Practice Relating to Rule 1. The Principle of Distinction between Civilians and Combatants
Section B. Attacks against combatants
Germany’s Military Manual (1992) provides that military objectives include, in particular, armed forces.
Germany’s Soldiers’ Manual (2006) states: “Combat operations may only be directed against the armed forces of the enemy and other military objectives, not however against the civilian population or civilian objects.”

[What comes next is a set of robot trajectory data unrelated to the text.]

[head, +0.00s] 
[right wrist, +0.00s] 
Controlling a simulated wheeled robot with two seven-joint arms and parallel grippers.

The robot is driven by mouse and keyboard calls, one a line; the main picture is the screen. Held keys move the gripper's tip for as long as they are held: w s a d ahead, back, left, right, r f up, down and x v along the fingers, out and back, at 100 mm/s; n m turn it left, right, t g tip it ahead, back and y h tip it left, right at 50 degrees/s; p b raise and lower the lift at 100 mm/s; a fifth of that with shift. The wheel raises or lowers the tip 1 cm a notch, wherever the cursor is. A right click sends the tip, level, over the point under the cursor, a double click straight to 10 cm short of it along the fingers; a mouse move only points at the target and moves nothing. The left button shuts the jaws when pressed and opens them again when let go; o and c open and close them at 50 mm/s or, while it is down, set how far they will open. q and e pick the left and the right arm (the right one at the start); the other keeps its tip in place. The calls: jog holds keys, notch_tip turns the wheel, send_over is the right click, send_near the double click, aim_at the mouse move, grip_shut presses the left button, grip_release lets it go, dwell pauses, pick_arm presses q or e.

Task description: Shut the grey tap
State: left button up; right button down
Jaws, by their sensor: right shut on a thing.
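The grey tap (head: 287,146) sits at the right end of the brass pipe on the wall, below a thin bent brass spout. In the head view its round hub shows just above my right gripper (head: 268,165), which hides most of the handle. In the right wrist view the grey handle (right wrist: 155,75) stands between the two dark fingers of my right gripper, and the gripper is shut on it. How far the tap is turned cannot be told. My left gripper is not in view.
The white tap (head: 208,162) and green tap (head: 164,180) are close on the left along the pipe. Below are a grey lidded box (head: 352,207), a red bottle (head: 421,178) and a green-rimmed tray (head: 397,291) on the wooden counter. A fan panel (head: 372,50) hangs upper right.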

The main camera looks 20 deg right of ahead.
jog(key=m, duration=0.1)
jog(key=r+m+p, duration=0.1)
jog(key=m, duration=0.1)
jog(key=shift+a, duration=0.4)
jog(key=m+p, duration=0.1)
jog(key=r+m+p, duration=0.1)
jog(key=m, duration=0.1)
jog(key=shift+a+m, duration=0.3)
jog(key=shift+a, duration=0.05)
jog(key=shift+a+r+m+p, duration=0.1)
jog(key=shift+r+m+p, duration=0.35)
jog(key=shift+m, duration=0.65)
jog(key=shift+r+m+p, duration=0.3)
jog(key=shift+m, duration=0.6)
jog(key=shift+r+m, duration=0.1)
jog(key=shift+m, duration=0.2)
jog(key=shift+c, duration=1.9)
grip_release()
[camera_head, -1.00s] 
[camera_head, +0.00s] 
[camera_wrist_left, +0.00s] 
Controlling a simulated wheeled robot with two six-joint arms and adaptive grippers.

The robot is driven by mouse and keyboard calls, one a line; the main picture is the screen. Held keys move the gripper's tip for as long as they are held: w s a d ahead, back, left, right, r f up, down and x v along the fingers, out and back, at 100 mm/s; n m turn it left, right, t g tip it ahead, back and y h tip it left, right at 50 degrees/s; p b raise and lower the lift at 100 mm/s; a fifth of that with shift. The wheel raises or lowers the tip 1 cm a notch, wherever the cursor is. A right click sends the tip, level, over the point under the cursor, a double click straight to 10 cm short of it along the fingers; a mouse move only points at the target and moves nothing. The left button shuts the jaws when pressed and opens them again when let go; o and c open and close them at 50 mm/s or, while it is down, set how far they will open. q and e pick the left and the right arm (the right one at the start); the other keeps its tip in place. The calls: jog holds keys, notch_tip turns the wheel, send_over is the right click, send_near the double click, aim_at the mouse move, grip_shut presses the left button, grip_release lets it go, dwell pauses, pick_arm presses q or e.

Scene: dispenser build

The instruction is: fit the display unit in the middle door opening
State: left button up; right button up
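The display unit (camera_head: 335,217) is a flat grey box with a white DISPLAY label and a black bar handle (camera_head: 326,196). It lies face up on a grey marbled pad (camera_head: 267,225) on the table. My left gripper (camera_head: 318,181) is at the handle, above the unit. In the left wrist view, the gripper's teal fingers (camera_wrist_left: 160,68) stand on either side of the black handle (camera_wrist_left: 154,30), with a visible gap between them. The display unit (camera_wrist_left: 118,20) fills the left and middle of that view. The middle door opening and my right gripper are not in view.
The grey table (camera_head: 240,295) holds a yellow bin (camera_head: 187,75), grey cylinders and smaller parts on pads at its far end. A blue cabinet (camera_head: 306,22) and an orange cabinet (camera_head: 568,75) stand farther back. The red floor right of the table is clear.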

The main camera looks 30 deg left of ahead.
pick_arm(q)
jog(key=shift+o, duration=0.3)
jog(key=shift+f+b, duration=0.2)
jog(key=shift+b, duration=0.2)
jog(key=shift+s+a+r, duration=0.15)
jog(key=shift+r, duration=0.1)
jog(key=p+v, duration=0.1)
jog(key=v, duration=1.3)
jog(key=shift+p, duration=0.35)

In 2010, in the Fuel Tankers case, the Federal Prosecutor General at Germany’s Federal Court of Justice investigated whether war crimes or other crimes under domestic law had been committed in the course of an airstrike which was ordered by a colonel (Oberst) of the German armed forces against two tankers transporting fuel for the International Security Assistance Force in Afghanistan stolen by the Taliban near Kunduz and which resulted in the deaths of a number of civilians. The Federal Prosecutor General stated:
Pursuant to § 170 para. 2 StPO [Penal Procedure Code], the investigation proceedings which were initiated by the order of 12 March 2010 against Colonel (Oberst
) Klein and Company Sergeant Major (Hauptfeldwebel
) Wilhelm due to suspected offences under the Stub [International Crimes Code] and other offences are to be terminated as a result of the investigations conducted and based on the sources of information set out hereafter and on the reasons given in detail hereafter.
In examining murder under Germany’s Penal Code, the Federal Prosecutor General also stated:
Colonel (Oberst) Klein’s actions were lawful under international law and therefore justified under domestic criminal law [hence not constituting murder] …
In the assessment of the lawfulness of military attacks in non-international armed conflict which result in the killing of persons, the victims’ status under the international law of armed conflict is of particular relevance. One must distinguish whether the victims are armed fighters of the adverse party, civilians directly participating in hostilities, or other civilians. Persons who belong to the first two categories are in principle legitimate targets of military attacks.
In 2010, in reply to a Minor Interpellation in the Bundestag (Lower House of Parliament) titled “Killing of German nationals by a US drone attack – Intervention of the German judiciary”, Germany’s Federal Government wrote:
15. How does the Federal Government evaluate the legality of acts of targeted killing of persons within the context of international and non-international armed conflicts …?
… [M]embers of the opposing armed forces (combatants) in international armed conflict and, in non-international armed conflict, members of organized armed groups exercising a continuous combat function may be lawfully targeted at all times as enemy fighters under international humanitarian law, including with the use of lethal force.